Love the idea behind your suggestion, but my eyes less so.

I like your new shelf - looks good and sturdy! I too have my own system for organizing books based on my own weird logic. And somehow, even after years, I know where they are and why I put them in that specific place.
I have to differ on the weight of the book thing though. I'm not big on ebooks, but I adore audiobooks. I read quite a few books from my reading phd lists as I made laps around my neighborhood because so much reading in a chair was killing my back. Now I am addicted to them and even if I do still love to write in margins and underline real books, I read about 50 audiobooks a year I would not get to read at all if I weren't doing that while I drive or cook. Certain ones help me sleep when I need to shut off the internal monologue at 2:30 am too!

Yay! Another audiobook lover! So hard to find here. Been bashed about the head with them by people who find them a waste of time. But I have no time to waste so I MUST also read per audiobook. Plus they make such nice company if you find the right narrators. Friends for life doubled (author+narrator). Oh at least 50 a year (although Knausgaard and Stendhal slowed me down, and the planned Proust may too!), easily. Prepare 1095 meals to them a year (b'fast, lunch, dinner). Often running 3-4 books at one time! (Alan Watts for b'fast; Nesbo's Macbeth for lunch; Burnt Out Case by Green during my walk (but almost finished so then next A Short History of Tractors - Lewycka), must fit in the last bit of Charterhouse of Parma during cooking, and might wander off into the night on The Silk Roads by Peter Frankopan.)

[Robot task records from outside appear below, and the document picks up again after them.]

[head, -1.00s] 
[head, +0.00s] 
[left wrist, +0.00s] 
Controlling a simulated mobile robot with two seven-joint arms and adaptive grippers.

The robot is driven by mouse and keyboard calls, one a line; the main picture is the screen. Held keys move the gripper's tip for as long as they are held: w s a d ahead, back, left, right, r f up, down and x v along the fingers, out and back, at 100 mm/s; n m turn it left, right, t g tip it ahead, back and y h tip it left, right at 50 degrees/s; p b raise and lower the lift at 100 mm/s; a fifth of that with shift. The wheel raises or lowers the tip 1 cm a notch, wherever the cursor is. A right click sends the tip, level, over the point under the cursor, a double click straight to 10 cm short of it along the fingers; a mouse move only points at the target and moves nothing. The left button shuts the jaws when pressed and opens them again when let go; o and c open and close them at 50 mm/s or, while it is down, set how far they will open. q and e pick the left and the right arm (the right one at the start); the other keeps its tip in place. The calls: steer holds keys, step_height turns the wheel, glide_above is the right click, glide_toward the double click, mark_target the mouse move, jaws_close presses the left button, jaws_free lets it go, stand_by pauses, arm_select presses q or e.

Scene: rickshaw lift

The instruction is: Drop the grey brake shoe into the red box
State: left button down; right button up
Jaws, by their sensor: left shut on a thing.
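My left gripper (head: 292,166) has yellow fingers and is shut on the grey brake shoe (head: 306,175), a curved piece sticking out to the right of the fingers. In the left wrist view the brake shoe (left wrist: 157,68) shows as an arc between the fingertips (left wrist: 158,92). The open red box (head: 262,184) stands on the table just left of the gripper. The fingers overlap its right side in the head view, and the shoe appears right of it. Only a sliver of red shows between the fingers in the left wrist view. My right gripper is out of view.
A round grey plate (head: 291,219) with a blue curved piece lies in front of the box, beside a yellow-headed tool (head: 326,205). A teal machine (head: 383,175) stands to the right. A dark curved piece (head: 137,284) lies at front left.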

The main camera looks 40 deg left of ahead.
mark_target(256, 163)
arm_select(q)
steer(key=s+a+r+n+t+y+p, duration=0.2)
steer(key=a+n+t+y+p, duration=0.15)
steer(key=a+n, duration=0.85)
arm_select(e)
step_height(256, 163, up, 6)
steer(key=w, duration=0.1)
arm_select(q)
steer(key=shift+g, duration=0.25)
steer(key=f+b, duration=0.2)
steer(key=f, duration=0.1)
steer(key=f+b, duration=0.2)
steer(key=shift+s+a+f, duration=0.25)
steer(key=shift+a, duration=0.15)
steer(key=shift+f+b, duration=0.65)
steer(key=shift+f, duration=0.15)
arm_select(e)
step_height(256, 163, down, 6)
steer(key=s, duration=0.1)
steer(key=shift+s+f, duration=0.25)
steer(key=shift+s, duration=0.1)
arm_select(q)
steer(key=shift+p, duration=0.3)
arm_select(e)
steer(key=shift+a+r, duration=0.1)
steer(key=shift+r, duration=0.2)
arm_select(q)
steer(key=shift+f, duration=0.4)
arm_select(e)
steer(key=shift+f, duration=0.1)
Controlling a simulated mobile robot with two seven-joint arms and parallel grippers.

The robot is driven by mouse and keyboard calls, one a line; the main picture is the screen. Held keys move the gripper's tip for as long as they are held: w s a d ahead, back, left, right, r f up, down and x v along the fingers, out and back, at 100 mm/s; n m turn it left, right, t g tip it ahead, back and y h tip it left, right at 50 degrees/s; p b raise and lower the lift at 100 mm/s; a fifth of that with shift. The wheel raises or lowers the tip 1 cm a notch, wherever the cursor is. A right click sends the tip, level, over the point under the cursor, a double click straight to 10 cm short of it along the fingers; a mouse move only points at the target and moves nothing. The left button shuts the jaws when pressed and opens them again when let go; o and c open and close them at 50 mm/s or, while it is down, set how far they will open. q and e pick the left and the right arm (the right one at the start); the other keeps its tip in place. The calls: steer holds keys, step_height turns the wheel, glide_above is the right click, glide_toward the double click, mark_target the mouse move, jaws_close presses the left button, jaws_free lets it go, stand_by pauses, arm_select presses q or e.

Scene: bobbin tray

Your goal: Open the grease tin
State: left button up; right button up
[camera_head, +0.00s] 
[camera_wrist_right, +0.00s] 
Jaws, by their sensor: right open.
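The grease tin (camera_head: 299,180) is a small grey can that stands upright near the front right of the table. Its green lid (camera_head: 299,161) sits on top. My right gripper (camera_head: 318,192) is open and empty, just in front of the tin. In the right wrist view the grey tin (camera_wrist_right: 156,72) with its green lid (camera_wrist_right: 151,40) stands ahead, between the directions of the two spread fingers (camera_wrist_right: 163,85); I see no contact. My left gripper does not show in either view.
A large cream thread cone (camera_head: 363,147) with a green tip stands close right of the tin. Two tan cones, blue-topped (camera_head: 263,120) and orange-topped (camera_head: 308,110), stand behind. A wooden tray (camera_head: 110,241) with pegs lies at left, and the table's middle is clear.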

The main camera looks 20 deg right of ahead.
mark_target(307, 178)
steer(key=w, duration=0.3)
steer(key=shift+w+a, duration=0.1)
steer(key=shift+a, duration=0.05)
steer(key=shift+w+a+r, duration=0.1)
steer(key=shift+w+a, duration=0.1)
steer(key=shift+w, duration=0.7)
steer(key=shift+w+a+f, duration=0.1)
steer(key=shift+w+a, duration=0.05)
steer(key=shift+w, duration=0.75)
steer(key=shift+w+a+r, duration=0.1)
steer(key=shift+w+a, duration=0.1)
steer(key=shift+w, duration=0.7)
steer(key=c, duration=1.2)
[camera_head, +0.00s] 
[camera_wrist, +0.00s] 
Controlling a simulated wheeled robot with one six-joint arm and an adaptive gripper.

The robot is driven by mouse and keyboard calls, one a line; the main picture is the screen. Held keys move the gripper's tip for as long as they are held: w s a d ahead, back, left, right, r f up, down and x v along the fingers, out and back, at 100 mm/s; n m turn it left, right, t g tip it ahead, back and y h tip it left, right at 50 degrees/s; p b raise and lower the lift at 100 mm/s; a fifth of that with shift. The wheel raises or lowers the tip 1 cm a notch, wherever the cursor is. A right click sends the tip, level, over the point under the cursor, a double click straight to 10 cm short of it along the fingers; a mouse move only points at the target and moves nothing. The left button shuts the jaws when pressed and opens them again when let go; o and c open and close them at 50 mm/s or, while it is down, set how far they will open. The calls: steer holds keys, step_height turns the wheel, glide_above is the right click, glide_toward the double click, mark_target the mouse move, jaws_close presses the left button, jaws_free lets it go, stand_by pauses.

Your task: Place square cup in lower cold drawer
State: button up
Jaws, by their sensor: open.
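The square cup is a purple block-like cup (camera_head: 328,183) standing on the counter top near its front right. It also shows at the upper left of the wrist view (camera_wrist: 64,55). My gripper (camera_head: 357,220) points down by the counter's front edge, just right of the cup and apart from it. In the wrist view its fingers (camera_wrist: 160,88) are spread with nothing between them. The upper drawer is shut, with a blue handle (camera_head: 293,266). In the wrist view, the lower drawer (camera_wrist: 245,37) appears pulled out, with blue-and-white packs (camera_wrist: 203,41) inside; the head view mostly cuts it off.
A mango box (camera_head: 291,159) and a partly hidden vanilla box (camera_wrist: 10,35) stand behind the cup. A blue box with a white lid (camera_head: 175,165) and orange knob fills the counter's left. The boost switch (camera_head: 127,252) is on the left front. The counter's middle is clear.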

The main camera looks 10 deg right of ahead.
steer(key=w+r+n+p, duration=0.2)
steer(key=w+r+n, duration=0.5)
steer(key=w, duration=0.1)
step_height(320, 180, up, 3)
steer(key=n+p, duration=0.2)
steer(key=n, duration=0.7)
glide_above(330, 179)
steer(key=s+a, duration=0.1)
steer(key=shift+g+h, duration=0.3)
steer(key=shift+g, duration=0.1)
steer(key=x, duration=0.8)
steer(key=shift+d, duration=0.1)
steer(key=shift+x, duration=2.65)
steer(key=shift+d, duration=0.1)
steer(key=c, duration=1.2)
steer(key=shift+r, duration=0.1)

Don't buy a dog love adopt one so many die alone in shelters who hope for someone to be their human ...

I know where you are coming from. Just feeling broody.

To be honest, and you'll hate me for ever more, but I for one am not suited to taking on a second-hand dog unless it walks up to me out of the blue: too much previous owner attached to them. My grandmother had many dogs from the pound and they all terrorised her household. It's one of the reasons, though, I am reluctant to take any pet, cat or dog or guinea-pig: as with everything, man has "made" them in excess and there is something dreadful about that.

Plus they cost a lot to take care of, as you fortunately remind me (the hard way).

Pounds do have puppies too. and you could always get a small dog all mine are monsters except for titine and Zoe- titine s 23 pounds zoe 45 and everyone else between 60 -80pounds so that just costs a lot plus vet costs. But yes do not adopt another being if you are not ready to commit heart and soul, there is no greater love as it is deep and unconditional but it does require a commitment that is time intensive when done right .

I also enjoy reading actual books. I like going to a nice dollar bookstore like 20 miles away to find rare old books at a great price. ;D

Oh yes! I'd walk 30 miles for a REAL bookstore with such finds! The smell of bookworm,... mmmm lovin' it!

What an inspiring post! I love books! Unfortunately many of mine are still in boxes after a major move and while I'm trying to fix this more than 300 year old house... glad there is finally light at the end of the tunnel :-)

You writing about organizing your books reminds me of an encounter a long time ago. Even as a teenager I had a fair amount of books already. When I visited a girlfriend in her house the fist time, I noticed that she had a full book shelf too. To my big surprise however, I quickly noticed, that she didn't have a single book with even one picture in it. Whereas I had none without pictures... the relationship was doomed ;-)

Audiobooks have become so important form me. I hardly ever paint, without... listening (?) to one.. must be one of those language things again, I had no clue one could actually "read" those too 🤔

Fantastic! Another audiobook lover for the list. It feels like I'm forming a whole new group here!
Do you also find then, that certain books become associated with a work of art? Say, you see the book again, or someone makes mention of it you are immediately transported to an exact time/place which is totally irrelevant to the book but inextricably linked to when you "read" it - with a specific "illustration"? This seems to work less so for me when I am reading a print book, maybe because one is less mobile (I walk a lot around town to audiobooks). There are now traffic lights in Madame Bovary!

I went through similar when I got a (new to me) shelve system from my neighbor that is moving. But I gave up trying to sort the books. They will have to get along and be glad they are no longer in boxes in my storage closet.

That's right: you tell 'em who's pack-leader!